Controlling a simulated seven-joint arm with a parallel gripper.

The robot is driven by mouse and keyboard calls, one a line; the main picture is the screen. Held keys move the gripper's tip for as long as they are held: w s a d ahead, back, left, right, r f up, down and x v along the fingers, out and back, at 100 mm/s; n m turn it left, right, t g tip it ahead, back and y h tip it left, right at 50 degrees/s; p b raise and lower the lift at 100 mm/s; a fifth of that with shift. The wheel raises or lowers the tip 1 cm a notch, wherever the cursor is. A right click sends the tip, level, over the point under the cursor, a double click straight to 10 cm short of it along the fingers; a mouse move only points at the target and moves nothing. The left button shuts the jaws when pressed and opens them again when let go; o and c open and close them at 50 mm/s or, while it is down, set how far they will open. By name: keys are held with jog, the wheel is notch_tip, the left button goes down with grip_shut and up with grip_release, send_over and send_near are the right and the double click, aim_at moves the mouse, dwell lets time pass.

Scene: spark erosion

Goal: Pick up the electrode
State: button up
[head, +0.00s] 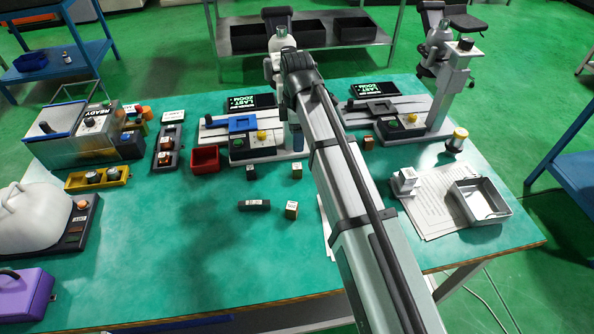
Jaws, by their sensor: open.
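I cannot tell for certain which piece is the electrode. Several small labelled pieces stand on the green table: a dark block (251,173), a small greenish-grey block (297,171), a pale-topped tan block (291,210) and a copper-coloured block (368,143). A dark cylinder (254,205) with a pale label lies on its side left of the tan block. My arm crosses the picture from the bottom right to the upper middle. My gripper cannot be made out; my own arm hides what is behind it.
Two machine stations with screens (252,101) (366,90) stand at the back. A red bin (205,159), yellow tray (97,178) and metal box (88,137) are left. A metal tray (481,201) lies on papers at right. The front left-middle of the table (200,260) is clear.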

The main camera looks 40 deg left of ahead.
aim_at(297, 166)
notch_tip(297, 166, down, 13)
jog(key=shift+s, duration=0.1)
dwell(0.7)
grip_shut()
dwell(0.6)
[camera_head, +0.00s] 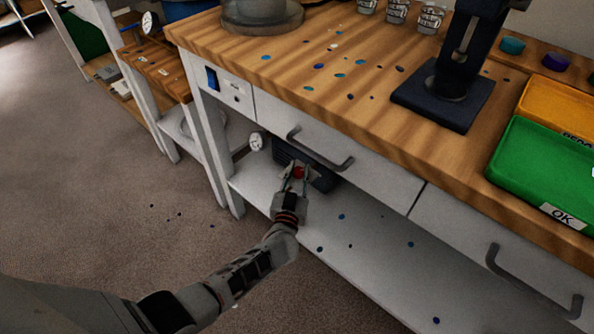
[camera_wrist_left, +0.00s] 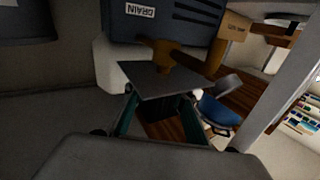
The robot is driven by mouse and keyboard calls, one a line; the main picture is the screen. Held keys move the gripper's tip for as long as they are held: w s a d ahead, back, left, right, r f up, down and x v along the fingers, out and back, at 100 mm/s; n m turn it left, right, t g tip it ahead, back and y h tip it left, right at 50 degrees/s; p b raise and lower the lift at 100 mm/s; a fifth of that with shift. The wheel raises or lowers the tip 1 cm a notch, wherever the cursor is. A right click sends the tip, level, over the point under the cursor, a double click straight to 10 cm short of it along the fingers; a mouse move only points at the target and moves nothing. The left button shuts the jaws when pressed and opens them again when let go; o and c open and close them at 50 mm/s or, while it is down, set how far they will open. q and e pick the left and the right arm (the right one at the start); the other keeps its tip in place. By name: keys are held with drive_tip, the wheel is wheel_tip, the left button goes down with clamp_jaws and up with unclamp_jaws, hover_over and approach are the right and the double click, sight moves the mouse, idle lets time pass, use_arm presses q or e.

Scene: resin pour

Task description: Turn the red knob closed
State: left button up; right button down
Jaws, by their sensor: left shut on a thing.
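The red knob (camera_head: 298,172) shows at the front of a dark box (camera_head: 323,182) under the workbench. My left gripper (camera_head: 297,171) reaches in from below, and its fingers are shut on the red knob, one on each side. In the left wrist view the dark box (camera_wrist_left: 195,22) carries a DRAIN label, and a brown pipe-like part (camera_wrist_left: 165,55) stands below it. A flat grey piece (camera_wrist_left: 160,80) lies across my fingers there; I cannot make out the red knob in that view. My right gripper is not in view.
The wooden bench top (camera_head: 330,90) and a drawer handle (camera_head: 320,150) are above my left gripper. A round gauge (camera_head: 256,141) sits left of the box. The white lower shelf (camera_head: 370,245) has a few scattered chips. A green tray (camera_head: 545,165) stands at the right.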

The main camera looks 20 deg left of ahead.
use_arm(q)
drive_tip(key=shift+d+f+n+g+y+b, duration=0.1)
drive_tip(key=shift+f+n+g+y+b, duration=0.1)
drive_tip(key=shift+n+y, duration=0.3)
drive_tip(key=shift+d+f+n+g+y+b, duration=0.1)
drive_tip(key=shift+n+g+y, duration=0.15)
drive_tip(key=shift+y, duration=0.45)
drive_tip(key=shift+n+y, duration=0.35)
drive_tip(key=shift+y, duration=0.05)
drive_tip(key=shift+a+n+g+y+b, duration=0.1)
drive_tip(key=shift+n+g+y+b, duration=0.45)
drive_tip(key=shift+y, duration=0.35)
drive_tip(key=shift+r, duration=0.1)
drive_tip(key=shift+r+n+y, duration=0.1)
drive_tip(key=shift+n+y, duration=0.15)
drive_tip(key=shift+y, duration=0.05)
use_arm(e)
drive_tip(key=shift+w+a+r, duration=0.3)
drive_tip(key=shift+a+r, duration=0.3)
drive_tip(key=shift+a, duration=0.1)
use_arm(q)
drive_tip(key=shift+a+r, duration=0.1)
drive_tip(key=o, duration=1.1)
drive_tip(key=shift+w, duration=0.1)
^^^^
Make an exact copy of the lines from the one that contains "State: button up" through the one that contains "[camera_wrist_left, +0.00s]", both included, and no other lines. Pictures are skipped.

## Exercise answer
State: button up
[head, +0.00s] 
Jaws, by their sensor: open.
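I cannot tell for certain which piece is the electrode. Several small labelled pieces stand on the green table: a dark block (251,173), a small greenish-grey block (297,171), a pale-topped tan block (291,210) and a copper-coloured block (368,143). A dark cylinder (254,205) with a pale label lies on its side left of the tan block. My arm crosses the picture from the bottom right to the upper middle. My gripper cannot be made out; my own arm hides what is behind it.
Two machine stations with screens (252,101) (366,90) stand at the back. A red bin (205,159), yellow tray (97,178) and metal box (88,137) are left. A metal tray (481,201) lies on papers at right. The front left-middle of the table (200,260) is clear.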

The main camera looks 40 deg left of ahead.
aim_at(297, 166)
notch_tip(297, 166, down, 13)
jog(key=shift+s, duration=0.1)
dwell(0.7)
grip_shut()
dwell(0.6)
[camera_head, +0.00s] 
[camera_wrist_left, +0.00s] 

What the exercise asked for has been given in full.